▸ RAW DATA:

-*-

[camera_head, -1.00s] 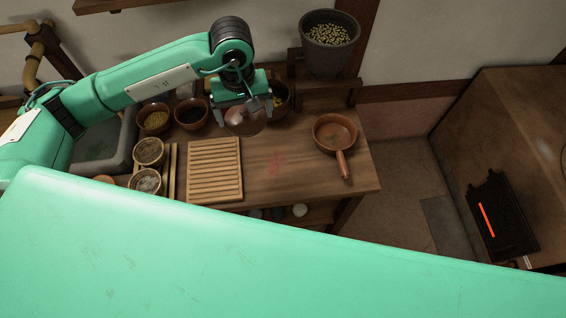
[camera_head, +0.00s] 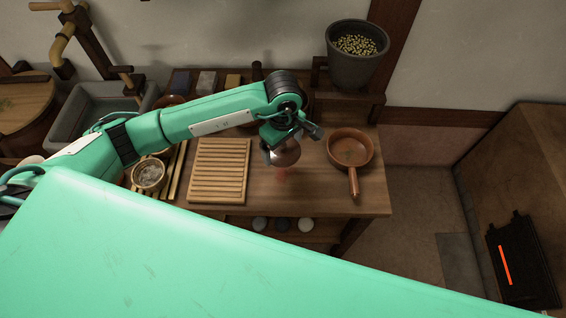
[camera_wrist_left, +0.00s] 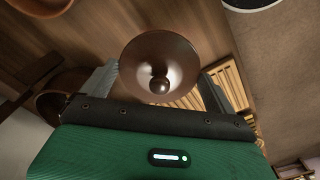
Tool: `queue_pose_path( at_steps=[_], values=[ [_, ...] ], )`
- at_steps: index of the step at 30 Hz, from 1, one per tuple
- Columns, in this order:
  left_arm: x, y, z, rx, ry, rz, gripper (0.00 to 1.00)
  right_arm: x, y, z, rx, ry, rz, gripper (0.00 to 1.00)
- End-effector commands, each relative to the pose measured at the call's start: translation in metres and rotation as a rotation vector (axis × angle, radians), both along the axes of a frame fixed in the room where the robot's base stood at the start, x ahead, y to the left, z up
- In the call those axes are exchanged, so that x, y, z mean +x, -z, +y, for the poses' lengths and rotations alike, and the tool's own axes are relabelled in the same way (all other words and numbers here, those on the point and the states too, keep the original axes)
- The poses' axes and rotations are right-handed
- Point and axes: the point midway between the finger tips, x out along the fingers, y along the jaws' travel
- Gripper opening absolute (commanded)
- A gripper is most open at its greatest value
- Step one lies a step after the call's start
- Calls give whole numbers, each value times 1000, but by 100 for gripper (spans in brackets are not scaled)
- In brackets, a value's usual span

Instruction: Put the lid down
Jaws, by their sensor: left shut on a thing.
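A brown, dome-shaped lid (camera_head: 285,154) hangs from my left gripper (camera_head: 287,134) over the wooden table (camera_head: 320,198), between the slatted board and the pan. The left wrist view shows the round lid (camera_wrist_left: 160,50) and its knob between the two fingers of the left gripper (camera_wrist_left: 158,84), which is shut on it. The lid looks slightly above the tabletop; the exact gap is unclear. A faint red mark (camera_head: 282,176) shows on the wood just in front of the lid. My right gripper is not in view.
A slatted wooden board (camera_head: 219,172) lies left of the lid. A brown handled pan (camera_head: 350,148) stands close to its right. A grey pot of beans (camera_head: 356,62) stands behind. A small bowl (camera_head: 149,174) is at the left. Bare wood lies in front of the lid.

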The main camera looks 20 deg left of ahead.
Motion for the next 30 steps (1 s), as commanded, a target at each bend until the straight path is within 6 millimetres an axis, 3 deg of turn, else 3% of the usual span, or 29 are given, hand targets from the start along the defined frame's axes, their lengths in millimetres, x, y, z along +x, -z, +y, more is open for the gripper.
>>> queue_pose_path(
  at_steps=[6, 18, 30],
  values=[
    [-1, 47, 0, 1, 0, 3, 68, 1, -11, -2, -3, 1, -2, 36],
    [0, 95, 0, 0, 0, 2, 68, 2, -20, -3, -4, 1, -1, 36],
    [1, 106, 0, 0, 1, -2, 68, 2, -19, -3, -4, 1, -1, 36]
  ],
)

-*-

Only lines belong in the copy: transcribe those from the start of the data through the line that contains "- Columns, in", and skip the pictures.

[camera_head, -1.00s] 
[camera_head, +0.00s] 
[camera_wrist_left, +0.00s] 
Tool: `queue_pose_path( at_steps=[_], values=[ [_, ...] ], )`
- at_steps: index of the step at 30 Hz, from 1, one per tuple
- Columns, in this order:

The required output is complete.